## Set exercise:
Extract every line below that contains the word "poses".
-- BEGIN Given material --
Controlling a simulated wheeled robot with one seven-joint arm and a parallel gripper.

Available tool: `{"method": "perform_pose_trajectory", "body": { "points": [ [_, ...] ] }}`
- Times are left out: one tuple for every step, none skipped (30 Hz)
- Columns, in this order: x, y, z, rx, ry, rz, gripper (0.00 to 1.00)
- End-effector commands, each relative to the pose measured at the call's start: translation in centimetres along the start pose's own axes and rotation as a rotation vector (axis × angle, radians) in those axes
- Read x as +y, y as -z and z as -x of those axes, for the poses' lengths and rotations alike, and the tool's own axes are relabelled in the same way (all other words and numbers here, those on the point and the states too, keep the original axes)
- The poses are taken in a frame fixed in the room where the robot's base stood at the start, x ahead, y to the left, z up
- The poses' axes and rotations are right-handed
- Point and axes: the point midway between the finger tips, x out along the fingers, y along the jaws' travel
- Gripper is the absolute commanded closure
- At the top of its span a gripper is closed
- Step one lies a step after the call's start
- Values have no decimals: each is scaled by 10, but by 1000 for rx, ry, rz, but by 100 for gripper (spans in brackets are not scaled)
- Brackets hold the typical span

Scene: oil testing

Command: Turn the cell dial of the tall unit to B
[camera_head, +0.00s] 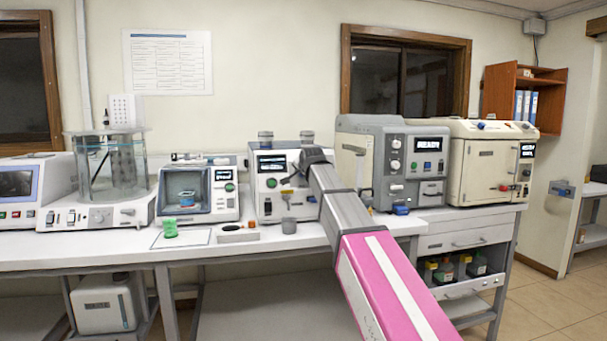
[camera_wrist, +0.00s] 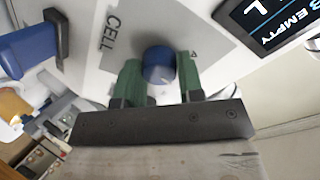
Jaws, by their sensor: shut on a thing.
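The tall unit (camera_head: 285,149) stands on the bench, partly hidden behind my arm. In the wrist view its white panel (camera_wrist: 125,15) shows the word CELL beside a round blue dial (camera_wrist: 157,62). My gripper (camera_wrist: 160,74) has its two green fingers on either side of the dial and is shut on it. A small letter, which looks like an A, is printed by the right finger. Where the dial's pointer stands cannot be told. The unit's dark display (camera_wrist: 268,14) shows part of a text reading "B EMPTY". The head view does not show the dial clearly.
A blue part (camera_wrist: 30,44) with a dark plate sticks out at the left in the wrist view. In the head view a grey unit (camera_head: 375,135) stands right of my arm. A small grey cup (camera_head: 289,226) and a green item (camera_head: 170,228) are near the bench front.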

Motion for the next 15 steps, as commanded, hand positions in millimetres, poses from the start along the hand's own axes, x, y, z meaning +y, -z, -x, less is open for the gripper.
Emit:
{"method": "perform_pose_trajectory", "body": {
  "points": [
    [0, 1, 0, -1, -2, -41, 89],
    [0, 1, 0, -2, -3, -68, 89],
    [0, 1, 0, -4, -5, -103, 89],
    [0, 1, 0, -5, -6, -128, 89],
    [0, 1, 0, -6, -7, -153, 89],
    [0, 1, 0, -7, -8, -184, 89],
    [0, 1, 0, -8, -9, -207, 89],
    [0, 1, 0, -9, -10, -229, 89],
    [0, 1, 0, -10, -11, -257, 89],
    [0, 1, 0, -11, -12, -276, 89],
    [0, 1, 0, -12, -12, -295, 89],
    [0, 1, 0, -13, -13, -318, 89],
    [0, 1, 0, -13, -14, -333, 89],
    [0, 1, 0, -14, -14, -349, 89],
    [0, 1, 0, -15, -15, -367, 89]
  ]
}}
-- END Given material --
## The reply:
- Read x as +y, y as -z and z as -x of those axes, for the poses' lengths and rotations alike, and the tool's own axes are relabelled in the same way (all other words and numbers here, those on the point and the states too, keep the original axes)
- The poses are taken in a frame fixed in the room where the robot's base stood at the start, x ahead, y to the left, z up
- The poses' axes and rotations are right-handed
Motion for the next 15 steps, as commanded, hand positions in millimetres, poses from the start along the hand's own axes, x, y, z meaning +y, -z, -x, less is open for the gripper.

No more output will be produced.